Galilée n’a donc jamais été condamné pour avoir affirmé que la Terre tourne autour du Soleil car cette affirmation relève des sciences positives ( astronomie ) et non de la foi. Certes, des passages de l’Ecriture semblent indiquer le contraire, mais les théologiens ont toujours reconnu que l’Ecriture s’exprime souvent selon l’opinion courante, par exemple quand on parle temporellement de Dieu, qui est pourtant éternel. Dans le langage courant, nous disons bien que le Soleil se lève ou se couche. Or nous savons bien que ce n’est qu’une métaphore, puisque cette impression de Soleil levant ou couchant nous est en réalité donné par la rotation de la planète.  La Bible emploie très souvent un langage imagé pour décrire une réalité. Il s’agit encore une fois de ne pas être littéraliste.

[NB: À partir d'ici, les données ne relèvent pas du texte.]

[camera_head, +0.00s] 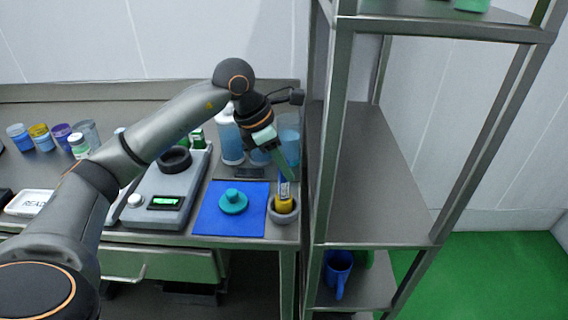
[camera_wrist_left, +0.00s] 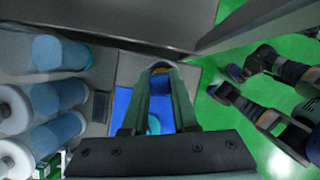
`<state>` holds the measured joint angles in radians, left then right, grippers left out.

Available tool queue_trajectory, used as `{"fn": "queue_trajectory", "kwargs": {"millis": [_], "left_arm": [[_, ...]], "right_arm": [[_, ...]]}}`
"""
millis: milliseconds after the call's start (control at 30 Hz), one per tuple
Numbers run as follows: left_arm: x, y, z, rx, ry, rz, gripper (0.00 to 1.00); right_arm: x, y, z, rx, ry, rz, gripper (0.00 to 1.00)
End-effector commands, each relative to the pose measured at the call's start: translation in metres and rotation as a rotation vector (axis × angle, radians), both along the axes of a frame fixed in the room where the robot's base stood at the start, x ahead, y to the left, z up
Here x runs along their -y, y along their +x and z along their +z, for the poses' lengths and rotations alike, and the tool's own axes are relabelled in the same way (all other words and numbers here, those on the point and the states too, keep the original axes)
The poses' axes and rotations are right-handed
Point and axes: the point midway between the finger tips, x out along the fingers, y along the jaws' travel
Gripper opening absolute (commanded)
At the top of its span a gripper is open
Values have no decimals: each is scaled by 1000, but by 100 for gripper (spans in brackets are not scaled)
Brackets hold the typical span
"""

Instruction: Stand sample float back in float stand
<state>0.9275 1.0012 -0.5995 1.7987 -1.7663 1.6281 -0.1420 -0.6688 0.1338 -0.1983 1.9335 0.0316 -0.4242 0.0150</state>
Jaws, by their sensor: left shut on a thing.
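The sample float has a yellow body (camera_head: 284,204) and a thin pale-blue stem (camera_head: 284,183). It stands roughly upright in the round grey float stand (camera_head: 283,217) at the right end of the bench, with its lower part hidden by the stand's rim. My left gripper (camera_head: 287,177) reaches down from above and is shut on the stem. In the left wrist view, the yellow of the float (camera_wrist_left: 161,69) shows just past my fingertips, and the fingers hide most of it.
A blue mat (camera_head: 215,219) with a teal knobbed piece (camera_head: 233,202) lies left of the stand. A scale (camera_head: 165,202) stands further left. Clear jars with blue contents (camera_head: 231,145) stand behind. A metal shelf rack (camera_head: 325,140) rises close on the right.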

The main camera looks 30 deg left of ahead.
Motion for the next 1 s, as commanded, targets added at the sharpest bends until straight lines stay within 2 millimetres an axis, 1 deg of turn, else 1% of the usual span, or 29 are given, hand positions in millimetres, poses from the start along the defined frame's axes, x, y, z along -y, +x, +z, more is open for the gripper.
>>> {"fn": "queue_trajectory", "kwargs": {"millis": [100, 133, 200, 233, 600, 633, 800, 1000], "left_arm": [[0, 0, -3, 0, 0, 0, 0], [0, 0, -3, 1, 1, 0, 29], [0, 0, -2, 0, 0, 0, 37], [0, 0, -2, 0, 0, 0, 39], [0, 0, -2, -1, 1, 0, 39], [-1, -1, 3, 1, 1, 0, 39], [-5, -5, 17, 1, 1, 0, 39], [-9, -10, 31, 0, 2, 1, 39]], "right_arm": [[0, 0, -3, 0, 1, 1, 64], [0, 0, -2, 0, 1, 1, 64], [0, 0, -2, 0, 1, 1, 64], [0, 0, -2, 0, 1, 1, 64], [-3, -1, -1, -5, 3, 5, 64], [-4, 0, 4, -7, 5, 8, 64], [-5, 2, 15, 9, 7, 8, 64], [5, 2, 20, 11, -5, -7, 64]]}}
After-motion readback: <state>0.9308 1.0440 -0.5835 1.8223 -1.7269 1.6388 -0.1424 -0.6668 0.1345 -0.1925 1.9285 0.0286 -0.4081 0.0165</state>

A partir de 1611 Galilée milite pour le système de Copernic ( 1473 – 1543 ). Ce dernier avait émis l’hypothèse de l’héliocentrisme pour expliquer le mouvement des planètes. Ainsi la Terre ne serait plus au centre du monde, comme on le pensait jadis. Mais jamais cela ne fut considéré comme une vérité révélée à croire de foi divine. Or voici qu’en 1623 un ami personnel de Galilée, Maffeo Barberini, devint Pape sous le nom d’Urbain VIII. Galilée insiste alors auprès de son ami pour que ses thèses soient proclamées « d’Eglise » ce que le Pape ne peut absolument pas accepter. Etant gardien de la foi, il ne peut nullement faire passer pour article de foi ce qui n’est qu’une hypothèse scientifique. Imaginez le tollé que cela provoquerait si de nos jours Benoit XVI érigeait en dogme d’Eglise une hypothèse scientifique, même reconnue par tous les savants. On crierait à la confusion dans l’ordre du savoir et on reprocherait à l’Eglise de se prononcer sur un domaine qui ne la concerne pas directement. Et bien le Pape Urbain VIII a justement voulu éviter cela.

En 1630 Galilée explique le mouvement de la Terre par le phénomène des marées. Il enseigne cette théorie publiquement, comme étant vraie. Or il se trouve qu’elle est fausse comme le montrera Newton par la suite. On demande alors à Galilée de ne présenter ses théories que comme des hypothèses et de renoncer à commenter la Bible. Galilée persistant malgré tout, le Saint-Office ouvre un procès. Il est condamné à renoncer au système de Copernic qui n’était pas encore prouvé, et est assigné à résidence dans sa villa de Toscane. Ce fut certainement une sage sentence, peut être due à l’intervention du Pape, son ami, car à ce moment, Galilée âgé de 69 ans voyait très mal et ne pouvait se déplacer que difficilement. Il put ainsi se retirer tranquillement chez lui, loin de toutes polémiques, pour continuer son travail, ce qui lui permit de rédiger son Traité de mécanique. Quant à l’affirmation « Et pourtant, elle tourne ! », il ne l’a jamais prononcé. Ce mot lui a été attribué au XVIIIè siècle par les ennemis de l’Eglise.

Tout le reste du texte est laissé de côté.